Structural characterization and influence of calcination temperature on luminescence properties of Sr0.91Mg2Al5.82Si9.18O30: Eu3+ nanophosphors

Abstract

Red light emitting Sr0.91Mg2Al5.82Si9.18O30:Eu3+ (SMAS: Eu3+) nanophosphors were synthesized by a facile solution-combustion method. The optimal firing temperature and time for obtaining a pure phase of the SMAS host lattice was found to be 1000 °C for 3 h. The structural, morphological, thermal stability and luminescent properties of the nanophosphors were investigated as a function of calcining temperature and by varying the Eu3+ ion concentration.
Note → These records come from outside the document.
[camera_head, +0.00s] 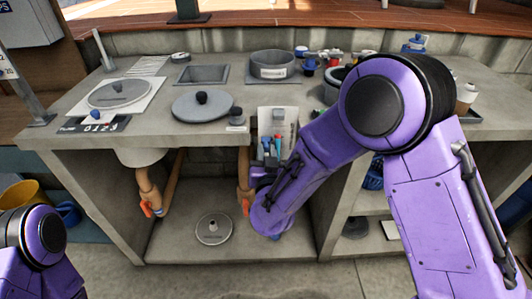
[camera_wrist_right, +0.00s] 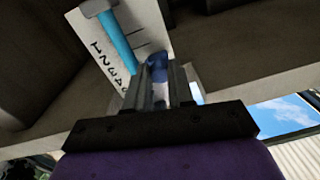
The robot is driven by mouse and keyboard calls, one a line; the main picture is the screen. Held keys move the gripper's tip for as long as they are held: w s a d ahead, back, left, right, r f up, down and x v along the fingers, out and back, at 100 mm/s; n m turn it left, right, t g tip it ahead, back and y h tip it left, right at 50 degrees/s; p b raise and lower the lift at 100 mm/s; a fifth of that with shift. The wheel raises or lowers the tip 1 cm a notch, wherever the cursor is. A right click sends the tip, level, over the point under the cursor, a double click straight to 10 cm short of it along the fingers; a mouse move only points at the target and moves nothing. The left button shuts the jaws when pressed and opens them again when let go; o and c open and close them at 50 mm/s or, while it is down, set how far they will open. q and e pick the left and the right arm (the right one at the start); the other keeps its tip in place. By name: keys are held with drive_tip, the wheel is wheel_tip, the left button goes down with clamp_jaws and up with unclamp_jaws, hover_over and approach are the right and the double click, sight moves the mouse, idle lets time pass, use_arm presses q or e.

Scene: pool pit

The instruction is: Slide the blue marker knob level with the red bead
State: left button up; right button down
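In that view the panel (camera_wrist_right: 148,18) carries printed numbers, tick lines and a light-blue tube (camera_wrist_right: 117,40). The blue marker knob (camera_wrist_right: 157,66) lies between the fingertips of my right gripper (camera_wrist_right: 160,76) and fills the narrow gap. My arm partly hides this gripper (camera_head: 262,172) in the head view. My left gripper is out of view.
A grey round lid (camera_head: 188,108) with a black knob lies left of the panel. A grey pot (camera_head: 272,64) stands behind. Orange-brown pipes (camera_head: 148,185) hang under the counter, and a round disc (camera_head: 213,230) lies on the lower shelf.

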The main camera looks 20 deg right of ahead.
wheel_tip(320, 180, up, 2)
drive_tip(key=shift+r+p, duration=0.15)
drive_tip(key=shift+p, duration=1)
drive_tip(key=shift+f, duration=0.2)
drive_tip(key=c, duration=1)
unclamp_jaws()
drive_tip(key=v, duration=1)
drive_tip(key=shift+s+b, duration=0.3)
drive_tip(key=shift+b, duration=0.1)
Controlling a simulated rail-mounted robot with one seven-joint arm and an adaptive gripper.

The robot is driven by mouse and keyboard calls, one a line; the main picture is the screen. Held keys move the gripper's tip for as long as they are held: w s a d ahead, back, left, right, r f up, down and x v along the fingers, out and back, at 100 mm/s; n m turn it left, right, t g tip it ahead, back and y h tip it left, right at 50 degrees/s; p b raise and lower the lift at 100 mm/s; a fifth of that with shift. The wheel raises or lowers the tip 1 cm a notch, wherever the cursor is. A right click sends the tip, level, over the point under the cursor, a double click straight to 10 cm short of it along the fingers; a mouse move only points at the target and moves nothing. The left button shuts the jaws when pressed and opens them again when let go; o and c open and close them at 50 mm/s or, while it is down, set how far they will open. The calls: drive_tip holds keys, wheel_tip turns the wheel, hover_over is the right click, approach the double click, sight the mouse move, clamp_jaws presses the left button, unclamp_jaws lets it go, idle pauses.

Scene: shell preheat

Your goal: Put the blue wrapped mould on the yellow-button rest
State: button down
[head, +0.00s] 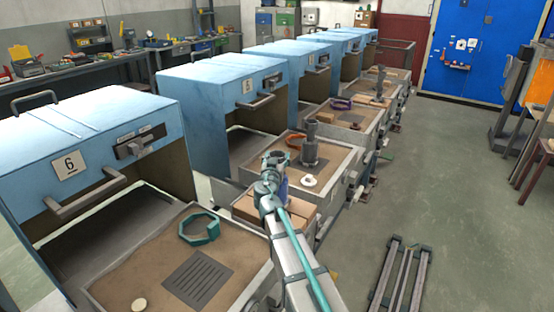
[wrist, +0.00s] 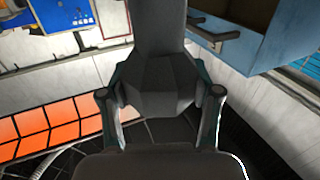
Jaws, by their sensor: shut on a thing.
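My gripper (head: 271,170) is over the near edge of the second tray from the front in the head view. In the wrist view its fingers (wrist: 160,108) are shut on a dark grey faceted mould (wrist: 162,72), one finger on each side. A small patch of blue (head: 282,187) shows just beside the gripper in the head view; the held mould is otherwise mostly hidden there. A pale yellowish button (head: 139,304) lies at the near corner of tray 6, beside a dark slotted rest plate (head: 198,279), which is bare.
A teal ring (head: 199,226) lies on tray 6. The second tray (head: 337,168) bears an upright grey mould (head: 310,149), a white disc (head: 308,181) and a brown ring (head: 295,140). Blue ovens line the left. Grey rails (head: 402,278) lie on the floor at right.

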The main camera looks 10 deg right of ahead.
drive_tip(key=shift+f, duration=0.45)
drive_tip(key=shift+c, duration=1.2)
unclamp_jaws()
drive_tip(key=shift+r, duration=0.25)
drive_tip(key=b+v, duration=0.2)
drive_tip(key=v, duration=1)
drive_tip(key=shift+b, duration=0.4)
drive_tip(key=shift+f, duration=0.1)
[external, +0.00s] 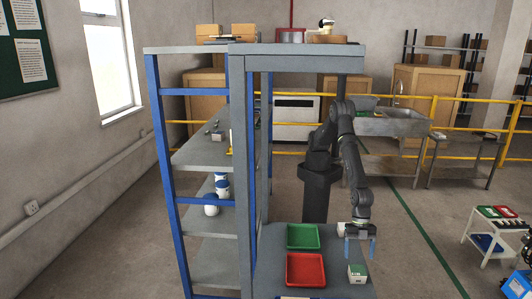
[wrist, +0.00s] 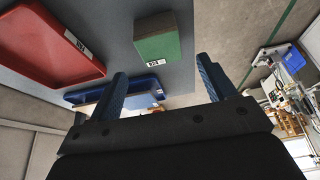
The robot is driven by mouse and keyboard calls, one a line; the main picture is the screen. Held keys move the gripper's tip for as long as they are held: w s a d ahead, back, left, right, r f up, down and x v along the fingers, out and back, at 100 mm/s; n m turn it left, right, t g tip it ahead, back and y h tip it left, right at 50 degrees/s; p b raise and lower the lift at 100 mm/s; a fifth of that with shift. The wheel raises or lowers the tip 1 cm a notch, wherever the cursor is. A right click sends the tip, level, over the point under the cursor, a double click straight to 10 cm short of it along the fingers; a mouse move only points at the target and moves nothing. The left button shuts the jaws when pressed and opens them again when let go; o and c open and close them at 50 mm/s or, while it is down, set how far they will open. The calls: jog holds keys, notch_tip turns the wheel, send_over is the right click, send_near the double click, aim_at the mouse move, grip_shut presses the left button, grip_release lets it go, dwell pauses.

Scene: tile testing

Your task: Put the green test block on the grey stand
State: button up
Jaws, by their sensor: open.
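The green test block (external: 357,271) stands on the grey worktop, right of the red tray, with a small label on its side. In the wrist view the block (wrist: 158,42) is ahead of the fingers, nearer the top of the picture. My gripper (external: 360,248) is above the block, pointing down. Its blue fingers are apart with nothing between them; the gripper also shows in the wrist view (wrist: 160,70). I cannot pick out a separate grey stand with certainty in either view.
A red tray (external: 306,271) and a green tray (external: 303,235) lie left of the block. A blue tray (wrist: 82,96) shows in the wrist view. A tall grey shelf with blue posts (external: 160,150) stands on the left. The worktop's right edge is close to the block.

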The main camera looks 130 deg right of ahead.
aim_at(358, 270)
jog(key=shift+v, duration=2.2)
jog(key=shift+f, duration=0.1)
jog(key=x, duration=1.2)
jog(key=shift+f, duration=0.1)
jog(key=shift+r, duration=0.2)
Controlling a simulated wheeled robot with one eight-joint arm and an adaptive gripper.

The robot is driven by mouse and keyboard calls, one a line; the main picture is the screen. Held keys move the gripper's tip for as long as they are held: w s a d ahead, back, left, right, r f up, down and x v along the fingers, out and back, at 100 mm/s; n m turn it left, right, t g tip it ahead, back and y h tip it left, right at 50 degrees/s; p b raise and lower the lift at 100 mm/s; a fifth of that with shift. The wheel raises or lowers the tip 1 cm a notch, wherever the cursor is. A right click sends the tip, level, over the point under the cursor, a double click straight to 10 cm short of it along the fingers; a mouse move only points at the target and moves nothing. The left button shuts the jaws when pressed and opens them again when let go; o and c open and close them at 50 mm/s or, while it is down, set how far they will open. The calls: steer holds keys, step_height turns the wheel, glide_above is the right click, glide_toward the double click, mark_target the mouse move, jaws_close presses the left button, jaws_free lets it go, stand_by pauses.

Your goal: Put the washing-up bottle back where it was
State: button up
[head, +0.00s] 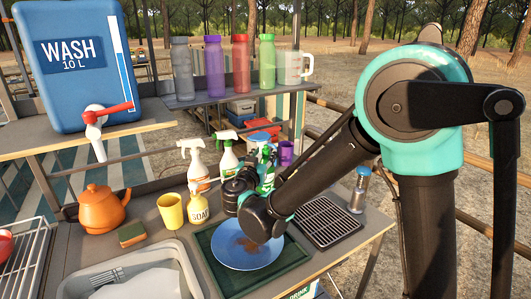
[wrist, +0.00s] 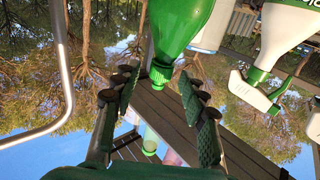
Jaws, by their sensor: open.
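The green washing-up bottle (head: 267,172) stands at the back of the counter, partly hidden behind my arm in the head view. In the wrist view, which looks inverted, the bottle (wrist: 183,22) shows its green body and green cap. My gripper (wrist: 160,92) is open, with the two dark padded fingers apart on either side of the cap end. A gap shows on both sides, and nothing is gripped. In the head view my wrist hangs above the blue plate, and the fingertips are mostly hidden.
A stained blue plate (head: 231,254) lies on a green mat (head: 216,271). A black rack (head: 325,222) is at right. A purple cup (head: 286,153) stands close behind.

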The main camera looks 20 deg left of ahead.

Powder XRD patterns confirmed the hexagonal crystal system. The photoluminescence (PL) of the 0.5 mol% Eu3+ doped SMAS exhibited strong and intense red emission (612 nm) corresponding to the 5D0 → 7FJ transition which resulted from the occupation of Eu3+ ions in the SMAS host lattice sites. Based on the dominant red (5D0 → 7F2) emission intensity under 394 nm ultra-violet excitation, these nano-luminescent powders are expected to find potential applications in the production of red light for phosphor converted white light emitting diodes and optical display systems.